The document is in The National Archives, Kew Gardens/London, FO 371/5089/E1114. It shows that, in diplomatic language, Benedict XV asked for the release of Sait Halim Pasha, former governor of Van Cevdet and several other ex-leaders of the Ottoman Empire. This is logically impossible to imagine a pope asking for intervention on behalf of persons he believed to be killers of Christians; and barely less illogical to imagine that officials such as Sait Halim and Cevdet could have been innocent if a "genocide" had actually taken place. As a result, it appears that Benedict XV did not believe that the Ottoman state had tried to exterminate the Armenians. The pope, who was in charge during and just after the First World War, who had direct access to information, elaborated a much more complex and subtle opinion than the black-and-white vision of Francis. It also bears noting that if Sait Halim Pasha (also praised by German General Ottoman Liman von Sanders in "Fünf Jahre Türkei," Berlin: Scherl, 1919, p. 13) is a particularly difficult case for the supporters of the "Armenian genocide" label, who generally speak about him as little as possible, Cevdet, is on the contrary one of their favorite targets, after minister of Interior Talat and minister of War Enver, of course.

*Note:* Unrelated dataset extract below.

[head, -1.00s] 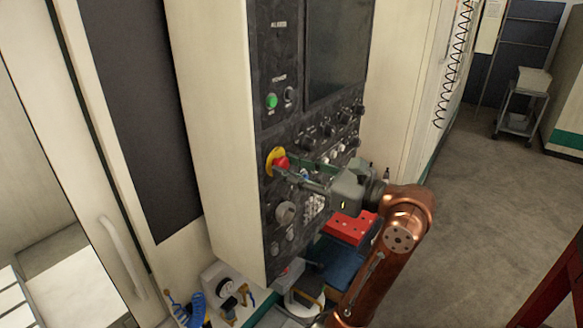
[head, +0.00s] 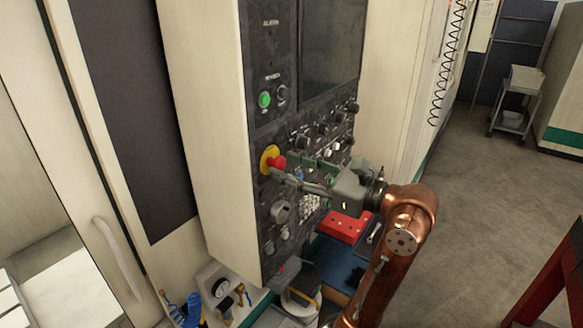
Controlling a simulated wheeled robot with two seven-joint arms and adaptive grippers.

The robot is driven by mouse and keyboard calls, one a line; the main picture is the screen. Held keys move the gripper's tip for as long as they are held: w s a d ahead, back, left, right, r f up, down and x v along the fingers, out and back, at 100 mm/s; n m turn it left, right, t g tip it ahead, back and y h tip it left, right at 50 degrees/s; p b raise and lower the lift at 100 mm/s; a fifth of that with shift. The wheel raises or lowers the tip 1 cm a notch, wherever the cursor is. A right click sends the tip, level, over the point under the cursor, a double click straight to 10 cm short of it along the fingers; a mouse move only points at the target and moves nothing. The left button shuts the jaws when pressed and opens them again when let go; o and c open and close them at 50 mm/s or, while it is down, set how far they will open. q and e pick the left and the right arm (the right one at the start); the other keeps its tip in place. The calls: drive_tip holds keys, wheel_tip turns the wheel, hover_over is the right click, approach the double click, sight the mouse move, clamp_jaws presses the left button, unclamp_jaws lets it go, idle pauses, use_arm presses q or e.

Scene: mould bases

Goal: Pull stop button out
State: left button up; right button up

If the British authorities refused to release any of these officers, or even to "allow special privileges consonants with their rank," (see Jean Schlicklin, "Angora. L'Aube de la Turquie nouvelle," Paris: Berger-Levrault, 1922, pp. 119-128) the next year they had to admit that they had no evidence of any involvement of Sait Halim, Cevdet or any other ex-Ottoman official, in any massacre (see especially the letter of Judge Lindsay Smith, August 24, 1921, in FO 371/6504/E 10023). The intervention of Benedict XV was, as a result, fully justified. Yet, his successor Francis, who was not even born in 1915, decided to ignore what this pope thought, said and did.

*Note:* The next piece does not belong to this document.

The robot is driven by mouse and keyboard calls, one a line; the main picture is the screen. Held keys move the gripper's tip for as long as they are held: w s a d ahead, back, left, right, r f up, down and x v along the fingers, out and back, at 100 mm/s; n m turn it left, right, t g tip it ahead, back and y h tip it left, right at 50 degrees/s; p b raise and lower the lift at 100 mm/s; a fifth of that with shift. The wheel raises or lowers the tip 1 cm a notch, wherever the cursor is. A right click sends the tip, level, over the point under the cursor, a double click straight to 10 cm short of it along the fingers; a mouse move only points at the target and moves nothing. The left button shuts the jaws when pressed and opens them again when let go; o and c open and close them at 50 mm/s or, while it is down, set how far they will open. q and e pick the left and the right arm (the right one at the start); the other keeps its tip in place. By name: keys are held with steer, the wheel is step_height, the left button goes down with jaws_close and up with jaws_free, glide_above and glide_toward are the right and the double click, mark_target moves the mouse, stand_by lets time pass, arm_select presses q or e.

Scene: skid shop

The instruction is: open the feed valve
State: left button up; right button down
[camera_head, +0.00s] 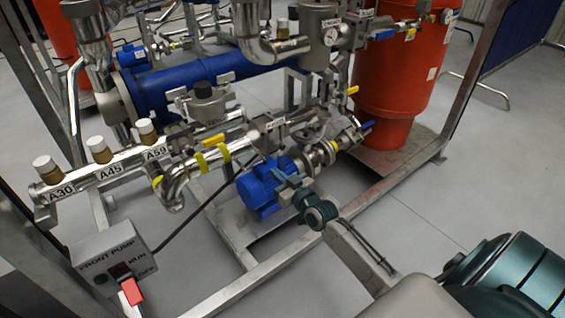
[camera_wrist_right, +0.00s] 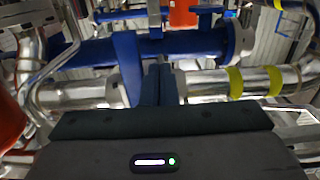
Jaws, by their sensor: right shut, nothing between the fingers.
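Several small valve levers show in the head view, among them a yellow lever (camera_head: 351,90), a blue lever (camera_head: 367,127) and an upper blue lever (camera_head: 384,34). Their tags are too small to read, so I cannot tell which is the feed valve. My right gripper (camera_head: 284,181) is by the blue pump motor (camera_head: 258,192), in front of the pipework. In the right wrist view its fingers (camera_wrist_right: 159,84) are together and empty. A flat blue bar (camera_wrist_right: 128,66) stands just left of them; I cannot tell whether they touch. My left gripper is out of view.
The metal skid frame (camera_head: 399,182) surrounds the pipes. A red tank (camera_head: 397,85) stands at the right. Floor (camera_head: 430,215) outside the frame is clear.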

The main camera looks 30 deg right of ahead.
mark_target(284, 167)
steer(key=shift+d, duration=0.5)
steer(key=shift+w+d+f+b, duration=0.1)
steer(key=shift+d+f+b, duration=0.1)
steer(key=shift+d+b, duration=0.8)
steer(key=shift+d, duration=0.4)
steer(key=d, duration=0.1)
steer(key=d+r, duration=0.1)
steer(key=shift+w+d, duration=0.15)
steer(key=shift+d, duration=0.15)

Benedict XV's rational position toward the Turks was not isolated in the Catholic Church. Father Ludovic Marseille was the chief of the French mission in Eskişehir (Western Anatolia) before and after the First World War. In a detailed report dated Sept. 15, 1922 and sent to the Quai d'Orsay (Archives du ministère des Affaires étrangères, La Courneuve, P 1380), Father Marseille explained how the Turkish army had left the city without doing anything bad in 1921; and how the Greek one, defeated the next year, burned the same city without any military necessity, and forced, including by false tales of "massacres," the Christian population to leave. To fully understand the importance of this report, it must be known that, out of 10,000 Armenians of Eskişehir, about 3,000 - especially the Catholic ones - had been exempted of relocation in 1915. Anyway, it is simply unthinkable that Father Marseille did not make a second copy of his report for the Vatican. Yet, in the compilation of the Vatican's documents recently published, there is no trace of Ludovic Marseille. As a result, this omission seems deliberate, to mislead the public opinion, including scholars.

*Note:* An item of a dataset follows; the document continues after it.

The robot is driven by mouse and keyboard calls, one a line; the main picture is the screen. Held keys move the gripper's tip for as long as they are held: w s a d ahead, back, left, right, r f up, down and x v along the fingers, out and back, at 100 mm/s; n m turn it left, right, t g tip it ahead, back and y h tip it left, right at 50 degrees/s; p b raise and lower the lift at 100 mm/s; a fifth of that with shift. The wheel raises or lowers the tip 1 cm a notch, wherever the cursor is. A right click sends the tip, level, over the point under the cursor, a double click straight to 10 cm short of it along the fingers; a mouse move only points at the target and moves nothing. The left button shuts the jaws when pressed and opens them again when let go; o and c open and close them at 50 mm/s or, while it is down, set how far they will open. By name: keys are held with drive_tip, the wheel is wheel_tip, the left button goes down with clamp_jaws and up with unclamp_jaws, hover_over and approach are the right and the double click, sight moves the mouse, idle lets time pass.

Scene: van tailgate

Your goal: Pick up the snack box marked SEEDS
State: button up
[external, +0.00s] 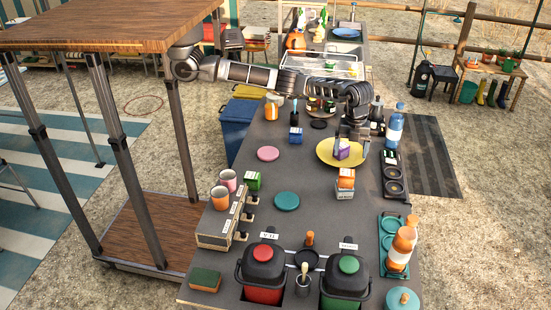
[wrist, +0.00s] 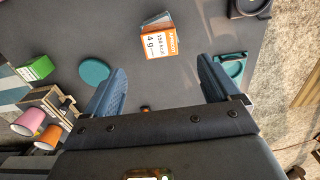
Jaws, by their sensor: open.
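No box lettering reads as SEEDS here. An orange-and-white box (external: 346,179) stands on the dark counter; in the wrist view it (wrist: 160,42) reads APRICOT and lies beyond my fingertips. A purple box (external: 342,152) stands on the yellow plate (external: 326,152), just below my gripper. A green box (external: 253,181) stands left of centre, and it shows at the left of the wrist view (wrist: 36,68), its print too small to read. A blue box (external: 296,136) stands farther back. My gripper (wrist: 162,76) is open with nothing visible between its fingers.
Pink and teal discs (external: 286,201) lie flat on the counter. Two cups (external: 220,198) stand by a rack at left. Red and green lidded pots (external: 345,280) fill the near end. A blue bottle (external: 395,127) and orange bottles (external: 401,248) stand along the right edge.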

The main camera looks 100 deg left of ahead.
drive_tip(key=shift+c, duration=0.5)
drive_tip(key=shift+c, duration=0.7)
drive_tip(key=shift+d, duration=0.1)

If the current pope does not want to remember Ludovic Marseille, another Armenophile, Abbot Émile Wetterlé (1861-1931) was much more honest in this regard. Wetterlé had given money for Anatolian Armenians in 1896 - after the bloody events provoked by the insurrections and terrorists acts of the Armenian revolutionists, who desired violence against their own people, to obtain a Russian and/or a British intervention. Then, in 1915, Wetterlé spoke again about the Armenians, not as a fanatic Christian, but as a French nationalist from Alsace, ready to believe any accusation against the German cabinet - supposed to have given orders to the Ottoman one. Yet, eventually, Wetterlé, elected as a deputy, went to İstanbul, İzmir and Syria in 1922, and developed a much more nuanced position. He summarized the report of Ludovic Marseille in his own book ("En Syrie avec le général Gouraud," Paris: Flammarion, 1924, pp. 84-86) and more generally expressed a rather accurate understanding of the suffering of Turkish civilians during the First World War and the war of independence - the very sufferings Francis never wanted to understand.
Pope Francis' irresponsible stance can only exasperate the religious prejudices and conflicts on both sides. It must be answered with precise and concrete facts from history, particularly those who can be found in Catholic sources. Then, we may hope that the shadows of Benedict XV and others will incite him to think again.